SECTION 4. – MATTERS RELATED TO ACCOUNTANTS AND FINANCIAL STATEMENTS


ITEM 4.01 CHANGES IN REGISTRANT’S CERTIFYING ACCOUNTANT.


Prior Auditors


On June 28, 2012, the Company received notification that Anton & Chia, LLP (“Anton”), resigned as the Company’s independent auditor effective immediately. The report of Anton on the Company’s financial statements for the years ended June 30, 2010 and 2011, did not contain an adverse opinion or a disclaimer of opinion and were not qualified or modified as to uncertainty, audit scope, or accounting principles, except that such reports on our financial statements contained an explanatory paragraph with respect to uncertainty as to the Company’s ability to continue as a going concern. The decision to change auditors was not approved by the Board of Directors.  However, the appointment of new accountants will be at the direction and with the approval of the Board of Directors.


Except as described herein, for the years ended June 30, 2010 and 2011, and the interim period from June 30, 2011 through June 28, 2012, there were no disagreements with Anton on any matter of accounting principles or practices, financial statement disclosure or auditing scope or procedure, which disagreements if not resolved to Anton’s satisfaction would have caused them to make reference to the subject matter of the disagreement in connection with their report as described in Item 304(a)(1)(v) of Regulation S-K.  In conjunction with its notice of resignation, the Company was informed that Anton had a disagreement regarding the 8-K filed by the Company on April 11, 2012.  Anton has not informed the Company as to the specific disagreements within the 8-K.   See, also, Item 4.02 below.  Anton informed the Company that it was also resigning due to the inability to discuss the new business direction with current management, and that it had not been able to review press releases prior to being issued.  The Company has authorized Anton to respond fully to the inquiries of any successor accountant concerning the subject matter of any such disagreement.  

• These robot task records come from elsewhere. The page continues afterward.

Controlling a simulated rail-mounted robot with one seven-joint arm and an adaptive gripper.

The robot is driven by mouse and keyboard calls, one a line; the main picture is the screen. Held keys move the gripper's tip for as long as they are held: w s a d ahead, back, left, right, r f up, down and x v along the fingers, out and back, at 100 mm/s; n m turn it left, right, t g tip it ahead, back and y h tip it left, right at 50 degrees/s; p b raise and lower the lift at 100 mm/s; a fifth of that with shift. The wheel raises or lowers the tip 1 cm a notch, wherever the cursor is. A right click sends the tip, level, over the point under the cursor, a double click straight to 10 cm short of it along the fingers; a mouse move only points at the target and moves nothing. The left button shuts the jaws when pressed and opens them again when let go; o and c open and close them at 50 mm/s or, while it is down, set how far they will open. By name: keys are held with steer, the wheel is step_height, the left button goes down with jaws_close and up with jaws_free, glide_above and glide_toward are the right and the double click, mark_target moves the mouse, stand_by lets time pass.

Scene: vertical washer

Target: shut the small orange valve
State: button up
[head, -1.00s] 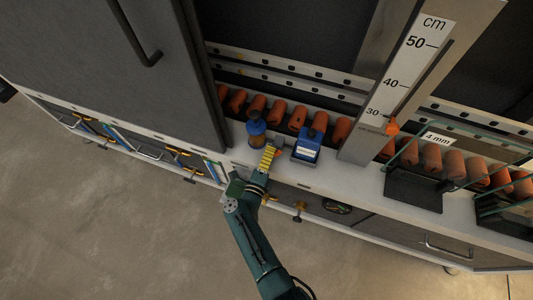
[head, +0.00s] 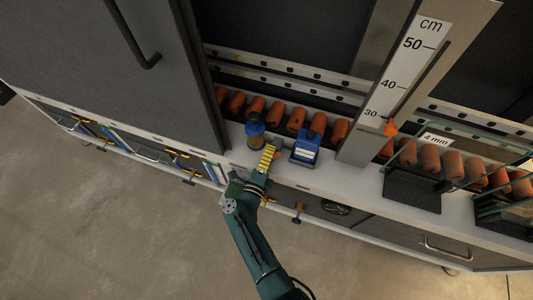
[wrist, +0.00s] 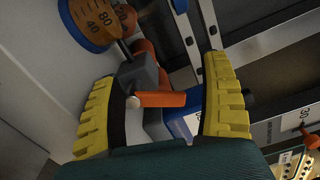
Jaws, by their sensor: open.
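The small orange valve shows in the wrist view as a short orange lever (wrist: 162,99) with a pale round end, beside a dark grey block (wrist: 138,72). In the head view only a small orange bit of the lever (head: 277,153) shows at the gripper's right. My gripper (wrist: 160,78) is open, with its yellow ribbed fingers on either side of the lever. The lever lies across the gap; I cannot tell whether a finger touches it. In the head view my gripper (head: 268,155) is over the white ledge (head: 345,182), and its fingers hide most of the valve.
A blue and orange dial part (head: 255,132) stands just left of the fingers. A blue box with a white label (head: 305,148) stands close on the right. Orange rollers (head: 297,119) line the back. A post with a cm scale (head: 405,75) rises further right.

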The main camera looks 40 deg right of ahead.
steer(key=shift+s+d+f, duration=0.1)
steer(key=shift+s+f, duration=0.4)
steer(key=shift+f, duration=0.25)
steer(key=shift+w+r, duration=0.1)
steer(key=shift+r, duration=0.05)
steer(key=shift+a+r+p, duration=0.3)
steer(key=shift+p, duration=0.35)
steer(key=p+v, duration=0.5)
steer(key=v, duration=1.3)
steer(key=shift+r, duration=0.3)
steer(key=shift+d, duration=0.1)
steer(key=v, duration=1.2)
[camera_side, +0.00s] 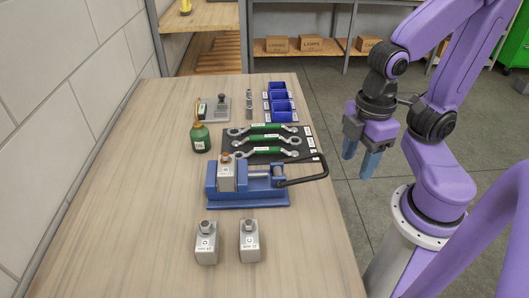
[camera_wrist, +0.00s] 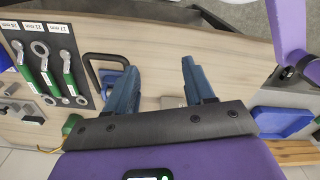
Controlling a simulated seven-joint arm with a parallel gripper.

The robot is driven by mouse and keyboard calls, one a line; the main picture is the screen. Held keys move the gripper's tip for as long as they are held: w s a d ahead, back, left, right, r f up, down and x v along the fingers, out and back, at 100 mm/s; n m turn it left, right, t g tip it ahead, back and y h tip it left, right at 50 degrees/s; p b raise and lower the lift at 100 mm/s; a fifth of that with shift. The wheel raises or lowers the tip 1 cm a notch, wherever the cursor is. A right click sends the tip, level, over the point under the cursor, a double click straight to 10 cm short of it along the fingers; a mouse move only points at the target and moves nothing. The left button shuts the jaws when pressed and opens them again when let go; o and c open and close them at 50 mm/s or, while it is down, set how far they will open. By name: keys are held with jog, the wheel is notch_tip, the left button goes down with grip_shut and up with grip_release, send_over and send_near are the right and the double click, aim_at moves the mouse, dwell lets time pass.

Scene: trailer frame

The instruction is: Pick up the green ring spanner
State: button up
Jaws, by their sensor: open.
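Several green-handled spanners lie side by side on a black mat (camera_side: 312,152) on the table. In the side view I see a far spanner (camera_side: 256,128), a middle one (camera_side: 268,138) and a near one (camera_side: 266,151). They also show at the left of the wrist view, among them one with a large ring end (camera_wrist: 44,68) and one beside it (camera_wrist: 69,75). Which one is the task's ring spanner I cannot tell for sure. My gripper (camera_side: 361,164) is open and empty, raised beyond the table's right edge, apart from the spanners. Its blue fingers point away in the wrist view (camera_wrist: 160,70).
A blue vise (camera_side: 248,198) with a black handle (camera_side: 312,180) stands in front of the mat, holding a grey block. Two grey blocks (camera_side: 206,243) (camera_side: 249,240) stand nearer. A green bottle (camera_side: 200,138) is left; blue bins (camera_side: 281,105) are behind. The table's front is clear.

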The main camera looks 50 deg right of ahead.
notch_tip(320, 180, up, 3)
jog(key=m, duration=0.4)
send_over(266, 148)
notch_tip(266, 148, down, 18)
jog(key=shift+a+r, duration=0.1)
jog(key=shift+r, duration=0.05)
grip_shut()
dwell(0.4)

The Company has provided Anton with the disclosures it is making in this Item 4.01 no later than the day that the disclosures are filed with the Commission. The Company has requested Anton furnish it a letter addressed to the Commission stating whether it agrees with the above statements made by us herein in response to Item 304(a) of Regulation S-K and, if not, stating the respect in which it does not agree.  The letter from Anton will be attached as exhibit 16.1 to an amended 8-K filing as soon as possible upon receipt, but no later than two business days following receipt thereof.  As of the date of filing this amended Current Report on Form 8-K, the Company has not been able to obtain a letter from Anton.


New Auditors


On August 6, 2012, the Company engaged Malone Bailey LLP as its new independent registered public accounting firm.  During the two most recent fiscal years and through August 2, 2012, the Company had not consulted with Malone Bailey LLP regarding any of the following:


1)

The application of accounting principles to a specific transaction, either completed or proposed;

2)

The type of audit opinion that might be rendered on the company’s consolidated financial statements, and none of the following was provided to the Company (a) a written report, or (b) oral advice that Malone Bailey LLP concluded was an important factor considered by the Company in reaching a decision as to accounting, auditing or financial report issues; or

3)

Any matter that was the subject of a disagreement, as that term is defined in item 304(a)(1)(iv) of Regulation S-K.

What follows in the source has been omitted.